- TASK GOAL
Identify the lines that contain the string "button" and copy all of them.

[begin SUPPLIED DATA]

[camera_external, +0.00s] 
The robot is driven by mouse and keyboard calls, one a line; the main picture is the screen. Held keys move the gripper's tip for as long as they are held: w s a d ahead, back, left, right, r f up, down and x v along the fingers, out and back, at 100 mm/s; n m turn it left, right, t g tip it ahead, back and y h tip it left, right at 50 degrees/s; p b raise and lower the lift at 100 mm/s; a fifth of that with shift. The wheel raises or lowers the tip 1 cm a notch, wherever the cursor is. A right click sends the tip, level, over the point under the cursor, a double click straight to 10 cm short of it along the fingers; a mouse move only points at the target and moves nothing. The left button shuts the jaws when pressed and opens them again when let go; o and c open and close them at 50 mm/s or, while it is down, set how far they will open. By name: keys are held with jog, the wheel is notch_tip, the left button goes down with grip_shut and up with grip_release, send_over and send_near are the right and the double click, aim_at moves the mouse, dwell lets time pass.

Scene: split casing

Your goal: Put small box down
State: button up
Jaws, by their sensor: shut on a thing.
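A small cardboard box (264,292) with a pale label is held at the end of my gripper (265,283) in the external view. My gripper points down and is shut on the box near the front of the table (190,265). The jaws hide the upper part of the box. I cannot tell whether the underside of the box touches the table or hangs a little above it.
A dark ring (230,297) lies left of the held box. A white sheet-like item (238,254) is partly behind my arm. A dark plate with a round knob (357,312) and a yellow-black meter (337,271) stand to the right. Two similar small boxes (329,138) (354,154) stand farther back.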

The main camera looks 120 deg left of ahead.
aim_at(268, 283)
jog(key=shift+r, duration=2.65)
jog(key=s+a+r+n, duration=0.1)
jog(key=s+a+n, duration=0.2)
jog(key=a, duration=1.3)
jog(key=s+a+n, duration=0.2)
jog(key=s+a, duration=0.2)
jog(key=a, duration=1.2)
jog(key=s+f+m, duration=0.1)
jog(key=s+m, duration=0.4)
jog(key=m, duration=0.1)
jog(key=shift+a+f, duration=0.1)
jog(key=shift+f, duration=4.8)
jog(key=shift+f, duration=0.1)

[end SUPPLIED DATA]

- RESULT OF THIS TASK
The robot is driven by mouse and keyboard calls, one a line; the main picture is the screen. Held keys move the gripper's tip for as long as they are held: w s a d ahead, back, left, right, r f up, down and x v along the fingers, out and back, at 100 mm/s; n m turn it left, right, t g tip it ahead, back and y h tip it left, right at 50 degrees/s; p b raise and lower the lift at 100 mm/s; a fifth of that with shift. The wheel raises or lowers the tip 1 cm a notch, wherever the cursor is. A right click sends the tip, level, over the point under the cursor, a double click straight to 10 cm short of it along the fingers; a mouse move only points at the target and moves nothing. The left button shuts the jaws when pressed and opens them again when let go; o and c open and close them at 50 mm/s or, while it is down, set how far they will open. By name: keys are held with jog, the wheel is notch_tip, the left button goes down with grip_shut and up with grip_release, send_over and send_near are the right and the double click, aim_at moves the mouse, dwell lets time pass.
State: button up

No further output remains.